- _Task description_:
Lift out, unaltered, the lines of the material below between the line holding "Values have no" and the line holding "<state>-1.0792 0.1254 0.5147", counting both.

=-=-=-=-=

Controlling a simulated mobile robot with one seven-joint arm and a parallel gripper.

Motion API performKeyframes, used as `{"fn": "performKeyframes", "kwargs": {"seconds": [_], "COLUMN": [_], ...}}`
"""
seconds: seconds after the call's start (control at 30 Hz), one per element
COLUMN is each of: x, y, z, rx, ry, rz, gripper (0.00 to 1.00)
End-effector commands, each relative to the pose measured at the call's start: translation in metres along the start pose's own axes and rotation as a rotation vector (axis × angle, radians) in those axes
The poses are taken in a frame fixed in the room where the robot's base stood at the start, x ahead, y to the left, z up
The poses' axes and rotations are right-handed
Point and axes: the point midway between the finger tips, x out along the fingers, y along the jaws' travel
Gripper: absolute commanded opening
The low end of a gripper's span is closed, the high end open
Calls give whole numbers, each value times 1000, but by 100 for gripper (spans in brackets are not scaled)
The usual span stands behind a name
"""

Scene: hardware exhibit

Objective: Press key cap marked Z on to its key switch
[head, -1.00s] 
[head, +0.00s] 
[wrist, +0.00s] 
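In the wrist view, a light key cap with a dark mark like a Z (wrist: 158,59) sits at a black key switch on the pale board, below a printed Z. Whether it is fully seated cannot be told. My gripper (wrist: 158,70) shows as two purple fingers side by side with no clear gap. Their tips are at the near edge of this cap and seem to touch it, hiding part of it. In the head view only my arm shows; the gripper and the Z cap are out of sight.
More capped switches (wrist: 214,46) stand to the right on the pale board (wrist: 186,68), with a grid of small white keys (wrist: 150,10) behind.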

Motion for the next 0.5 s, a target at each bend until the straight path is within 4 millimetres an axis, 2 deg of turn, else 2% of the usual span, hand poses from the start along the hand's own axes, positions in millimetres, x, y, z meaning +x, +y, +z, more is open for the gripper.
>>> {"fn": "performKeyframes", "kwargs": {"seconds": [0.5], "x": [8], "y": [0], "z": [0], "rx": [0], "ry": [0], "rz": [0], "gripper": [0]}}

=-=-=-=-=

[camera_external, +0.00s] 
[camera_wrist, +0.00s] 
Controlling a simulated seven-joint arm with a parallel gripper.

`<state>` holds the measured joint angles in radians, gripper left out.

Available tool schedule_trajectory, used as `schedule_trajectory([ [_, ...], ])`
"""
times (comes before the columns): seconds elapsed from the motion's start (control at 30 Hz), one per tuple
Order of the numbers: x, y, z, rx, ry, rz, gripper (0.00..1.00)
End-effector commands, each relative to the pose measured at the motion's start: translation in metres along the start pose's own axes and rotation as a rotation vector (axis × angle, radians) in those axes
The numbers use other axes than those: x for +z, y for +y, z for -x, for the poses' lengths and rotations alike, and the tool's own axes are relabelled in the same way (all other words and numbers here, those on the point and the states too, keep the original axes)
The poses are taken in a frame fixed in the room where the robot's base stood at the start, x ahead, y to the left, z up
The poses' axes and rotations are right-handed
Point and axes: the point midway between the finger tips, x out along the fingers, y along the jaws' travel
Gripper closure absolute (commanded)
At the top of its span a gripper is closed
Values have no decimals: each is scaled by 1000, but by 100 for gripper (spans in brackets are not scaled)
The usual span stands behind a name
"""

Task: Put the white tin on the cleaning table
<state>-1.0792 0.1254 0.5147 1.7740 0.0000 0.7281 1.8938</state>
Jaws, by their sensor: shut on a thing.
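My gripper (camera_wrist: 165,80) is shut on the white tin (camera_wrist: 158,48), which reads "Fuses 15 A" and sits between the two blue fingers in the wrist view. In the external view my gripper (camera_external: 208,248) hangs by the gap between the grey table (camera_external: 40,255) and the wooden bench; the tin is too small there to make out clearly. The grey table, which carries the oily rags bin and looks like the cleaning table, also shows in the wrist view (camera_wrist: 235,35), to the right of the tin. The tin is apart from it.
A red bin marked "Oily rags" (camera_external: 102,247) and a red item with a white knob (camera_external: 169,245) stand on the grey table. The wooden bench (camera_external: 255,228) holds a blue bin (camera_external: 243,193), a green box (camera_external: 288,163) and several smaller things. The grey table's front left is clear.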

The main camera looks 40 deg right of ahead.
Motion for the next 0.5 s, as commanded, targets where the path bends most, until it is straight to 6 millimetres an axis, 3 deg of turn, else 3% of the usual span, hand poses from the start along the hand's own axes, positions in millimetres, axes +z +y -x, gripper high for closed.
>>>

=-=-=-=-=

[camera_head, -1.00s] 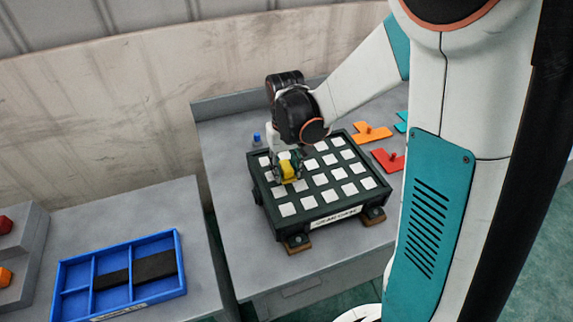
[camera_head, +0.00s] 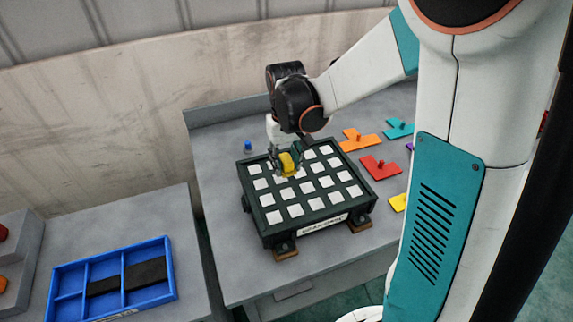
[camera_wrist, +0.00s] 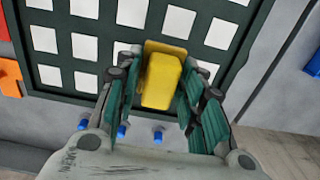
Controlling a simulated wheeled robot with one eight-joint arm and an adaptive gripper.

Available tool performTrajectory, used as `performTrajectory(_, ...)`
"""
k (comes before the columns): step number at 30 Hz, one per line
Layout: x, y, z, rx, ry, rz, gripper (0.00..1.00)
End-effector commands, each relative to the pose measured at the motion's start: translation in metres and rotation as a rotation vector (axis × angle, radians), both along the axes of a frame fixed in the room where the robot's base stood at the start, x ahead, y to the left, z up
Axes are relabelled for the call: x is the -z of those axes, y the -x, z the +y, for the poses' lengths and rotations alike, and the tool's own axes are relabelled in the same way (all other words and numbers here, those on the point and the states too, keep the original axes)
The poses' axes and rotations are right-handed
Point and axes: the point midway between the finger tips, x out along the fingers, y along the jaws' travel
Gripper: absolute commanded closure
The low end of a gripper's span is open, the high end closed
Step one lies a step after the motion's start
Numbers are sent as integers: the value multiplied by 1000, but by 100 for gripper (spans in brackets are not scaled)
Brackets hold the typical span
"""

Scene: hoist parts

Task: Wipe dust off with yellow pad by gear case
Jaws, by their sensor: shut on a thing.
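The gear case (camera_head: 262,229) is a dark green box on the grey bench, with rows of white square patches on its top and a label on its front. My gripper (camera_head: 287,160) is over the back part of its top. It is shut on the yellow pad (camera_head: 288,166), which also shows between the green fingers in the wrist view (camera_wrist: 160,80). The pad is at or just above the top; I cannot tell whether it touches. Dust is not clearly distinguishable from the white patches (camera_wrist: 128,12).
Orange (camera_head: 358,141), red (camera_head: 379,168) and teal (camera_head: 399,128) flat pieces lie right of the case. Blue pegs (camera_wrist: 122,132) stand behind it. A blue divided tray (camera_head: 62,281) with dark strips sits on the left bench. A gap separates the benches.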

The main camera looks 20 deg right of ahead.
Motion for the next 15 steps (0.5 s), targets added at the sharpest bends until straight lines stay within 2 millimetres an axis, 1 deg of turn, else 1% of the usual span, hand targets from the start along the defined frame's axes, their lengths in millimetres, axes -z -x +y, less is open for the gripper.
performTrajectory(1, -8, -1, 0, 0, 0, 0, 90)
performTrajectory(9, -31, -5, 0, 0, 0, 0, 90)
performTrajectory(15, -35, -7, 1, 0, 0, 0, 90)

=-=-=-=-=

- _Correct result_:
Values have no decimals: each is scaled by 1000, but by 100 for gripper (spans in brackets are not scaled)
The usual span stands behind a name
"""

Task: Put the white tin on the cleaning table
<state>-1.0792 0.1254 0.5147 1.7740 0.0000 0.7281 1.8938</state>

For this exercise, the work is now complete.